The heart was significant because it was believed to be a fragment of the sun’s energy and therefore in some way connected to it. To remove the heart from the victim was to return the energy to its source. Four priests held the victim down on a stone slab in the temple, and a fifth performed the cutting and then offered it, still beating, to the gods. The offering was made in a vessel called a Cuauhxicalli (“eagle gourd bowl”), and the victim’s body was then rolled down the stairs to the stone terrace at the base. There the head would be removed, as would sometimes the arms and legs. Skulls were displayed on a skull rack.

The Templo Mayor

The impressive and imposing Templo Mayor, which was destroyed in the Spanish Conquest of the early sixteenth century CE, had an important place in Aztec religion as shown in its centralized location in the empire’s capital.

The temple would have been the tallest feature of the city’s skyline and was dedicated to the gods Huitzilopochtlu and Tlaloc for whom two towers topping the structure were built. Many human sacrifices were offered with the hope of restoring harmony and order to the cosmos.

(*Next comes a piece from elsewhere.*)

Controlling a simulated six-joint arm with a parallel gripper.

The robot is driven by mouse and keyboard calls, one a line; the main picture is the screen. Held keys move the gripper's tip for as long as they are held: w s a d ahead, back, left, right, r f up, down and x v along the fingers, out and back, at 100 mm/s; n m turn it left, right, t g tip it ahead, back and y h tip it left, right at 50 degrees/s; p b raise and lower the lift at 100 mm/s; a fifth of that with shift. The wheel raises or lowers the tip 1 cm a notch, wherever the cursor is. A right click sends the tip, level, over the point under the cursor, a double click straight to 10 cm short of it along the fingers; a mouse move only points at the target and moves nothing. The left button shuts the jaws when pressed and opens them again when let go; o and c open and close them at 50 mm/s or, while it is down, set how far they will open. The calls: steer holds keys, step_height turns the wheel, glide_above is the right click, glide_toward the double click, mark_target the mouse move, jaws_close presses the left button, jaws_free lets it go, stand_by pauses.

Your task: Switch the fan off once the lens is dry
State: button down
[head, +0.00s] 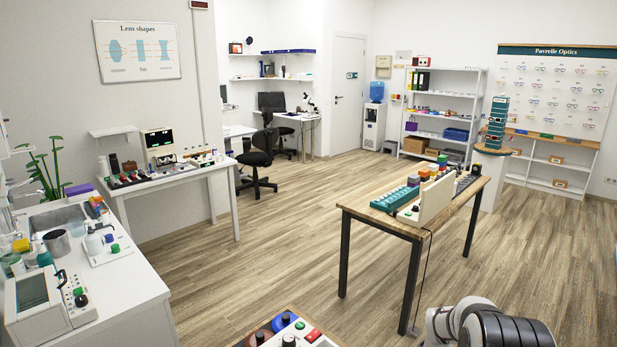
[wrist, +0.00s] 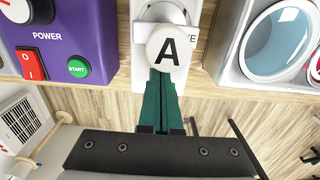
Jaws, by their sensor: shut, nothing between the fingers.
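No fan can be made out in either view. In the wrist view a round, pale teal lens (wrist: 277,40) with a light rim sits in a grey tray (wrist: 228,68) at the upper right; whether it is wet or dry cannot be told. A purple unit (wrist: 95,22) at the upper left has a red rocker switch (wrist: 31,65), a green START button (wrist: 78,68), a black knob and the word POWER. My gripper (wrist: 163,74) has its green fingers shut and empty, right at a white round cap marked A (wrist: 168,47), partly overlapping its lower edge; contact cannot be told.
A white sink counter (head: 130,272) lies left. Floor between is clear.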

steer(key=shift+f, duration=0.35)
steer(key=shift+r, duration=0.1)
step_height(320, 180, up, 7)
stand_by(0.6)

The temple’s architecture and complex were elaborate. It housed several dozen structures, including shrines, one of which was painted red, symbolizing blood and war; temples; the Coyolxauhqui monolith; and stairways. Originally the site was just a simple platform, which was built over layer by layer by a succession of pyramidal structures.

There are various depictions showing great artistic talent; these include snake relief carvings, stone sculptures of frogs and snake heads, paintings (blue stripes painted on the temple on the north side), wooden statues of gods, and more. The Templo Mayor also hosted important state events such as funerals for emperors and coronations.

References

Ambalu, Shulamit. 2013. The Religions Book. London, England, United Kingdom: Dorling Kindersley Ltd.

Anawalt, Patricia. 1982. “Understanding Aztec Human Sacrifice.” Archaeology 35(5):38–45.

Smart, Ninian. 1992. The World’s Religions. Cambridge, England, United Kingdom: Cambridge University Press.